To do: Copy out the data below as written; omit any images.

+++++

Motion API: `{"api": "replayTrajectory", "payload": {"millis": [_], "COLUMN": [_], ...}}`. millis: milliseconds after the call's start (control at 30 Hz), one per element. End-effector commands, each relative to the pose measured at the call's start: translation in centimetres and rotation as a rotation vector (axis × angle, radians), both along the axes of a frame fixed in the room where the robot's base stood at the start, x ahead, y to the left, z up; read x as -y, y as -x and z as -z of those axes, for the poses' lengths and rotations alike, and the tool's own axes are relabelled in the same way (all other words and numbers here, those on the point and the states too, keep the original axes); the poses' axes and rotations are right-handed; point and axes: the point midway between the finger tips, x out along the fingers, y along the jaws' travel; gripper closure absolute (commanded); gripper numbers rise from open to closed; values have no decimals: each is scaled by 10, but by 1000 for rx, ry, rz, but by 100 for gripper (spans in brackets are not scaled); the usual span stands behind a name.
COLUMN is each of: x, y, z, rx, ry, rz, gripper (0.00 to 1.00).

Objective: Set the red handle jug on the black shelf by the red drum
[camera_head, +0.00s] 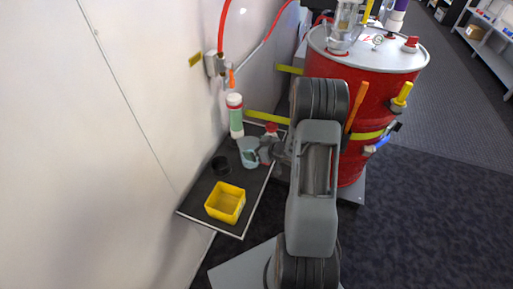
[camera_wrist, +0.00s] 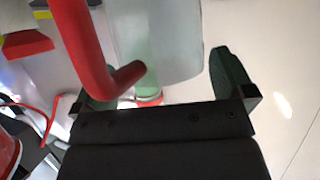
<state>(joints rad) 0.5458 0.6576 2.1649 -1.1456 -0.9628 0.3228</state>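The jug (camera_head: 248,152) is pale and translucent, over or on the black shelf (camera_head: 200,196); contact with the shelf cannot be told. Its body (camera_wrist: 178,40) and red handle (camera_wrist: 92,45) fill the upper middle of the wrist view. My gripper (camera_head: 268,150) is at the jug's right side in the head view. In the wrist view my gripper (camera_wrist: 168,90) has its fingers wide apart, with a gap between the jug and the right finger. The handle crosses in front of the left finger. The red drum (camera_head: 375,100) stands right of the shelf.
A red-capped bottle (camera_head: 271,130) is close behind my gripper. The white wall (camera_head: 110,120) borders the shelf's left. Clear shelf lies around the bin.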

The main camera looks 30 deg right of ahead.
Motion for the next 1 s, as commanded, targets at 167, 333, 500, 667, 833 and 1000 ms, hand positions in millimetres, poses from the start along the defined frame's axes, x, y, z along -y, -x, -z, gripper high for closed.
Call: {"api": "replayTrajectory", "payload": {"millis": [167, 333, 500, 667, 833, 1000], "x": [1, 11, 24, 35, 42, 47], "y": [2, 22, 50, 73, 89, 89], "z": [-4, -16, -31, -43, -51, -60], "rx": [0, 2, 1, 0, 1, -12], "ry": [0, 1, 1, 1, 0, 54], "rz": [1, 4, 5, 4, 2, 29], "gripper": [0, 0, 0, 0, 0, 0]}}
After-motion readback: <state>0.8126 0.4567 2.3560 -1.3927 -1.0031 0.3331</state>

+++++

Response to this task:
Motion API: `{"api": "replayTrajectory", "payload": {"millis": [_], "COLUMN": [_], ...}}`. millis: milliseconds after the call's start (control at 30 Hz), one per element. End-effector commands, each relative to the pose measured at the call's start: translation in centimetres and rotation as a rotation vector (axis × angle, radians), both along the axes of a frame fixed in the room where the robot's base stood at the start, x ahead, y to the left, z up; read x as -y, y as -x and z as -z of those axes, for the poses' lengths and rotations alike, and the tool's own axes are relabelled in the same way (all other words and numbers here, those on the point and the states too, keep the original axes); the poses' axes and rotations are right-handed; point and axes: the point midway between the finger tips, x out along the fingers, y along the jaws' travel; gripper closure absolute (commanded); gripper numbers rise from open to closed; values have no decimals: each is scaled by 10, but by 1000 for rx, ry, rz, but by 100 for gripper (spans in brackets are not scaled); the usual span stands behind a name.
COLUMN is each of: x, y, z, rx, ry, rz, gripper (0.00 to 1.00).

Objective: Set the red handle jug on the black shelf by the red drum
[camera_head, +0.00s] 
[camera_wrist, +0.00s] 
<state>(joints rad) 0.5458 0.6576 2.1649 -1.1456 -0.9628 0.3228</state>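The jug (camera_head: 248,152) is pale and translucent, over or on the black shelf (camera_head: 200,196); contact with the shelf cannot be told. Its body (camera_wrist: 178,40) and red handle (camera_wrist: 92,45) fill the upper middle of the wrist view. My gripper (camera_head: 268,150) is at the jug's right side in the head view. In the wrist view my gripper (camera_wrist: 168,90) has its fingers wide apart, with a gap between the jug and the right finger. The handle crosses in front of the left finger. The red drum (camera_head: 375,100) stands right of the shelf.
A red-capped bottle (camera_head: 271,130) is close behind my gripper. The white wall (camera_head: 110,120) borders the shelf's left. Clear shelf lies around the bin.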

The main camera looks 30 deg right of ahead.
Motion for the next 1 s, as commanded, targets at 167, 333, 500, 667, 833 and 1000 ms, hand positions in millimetres, poses from the start along the defined frame's axes, x, y, z along -y, -x, -z, gripper high for closed.
Call: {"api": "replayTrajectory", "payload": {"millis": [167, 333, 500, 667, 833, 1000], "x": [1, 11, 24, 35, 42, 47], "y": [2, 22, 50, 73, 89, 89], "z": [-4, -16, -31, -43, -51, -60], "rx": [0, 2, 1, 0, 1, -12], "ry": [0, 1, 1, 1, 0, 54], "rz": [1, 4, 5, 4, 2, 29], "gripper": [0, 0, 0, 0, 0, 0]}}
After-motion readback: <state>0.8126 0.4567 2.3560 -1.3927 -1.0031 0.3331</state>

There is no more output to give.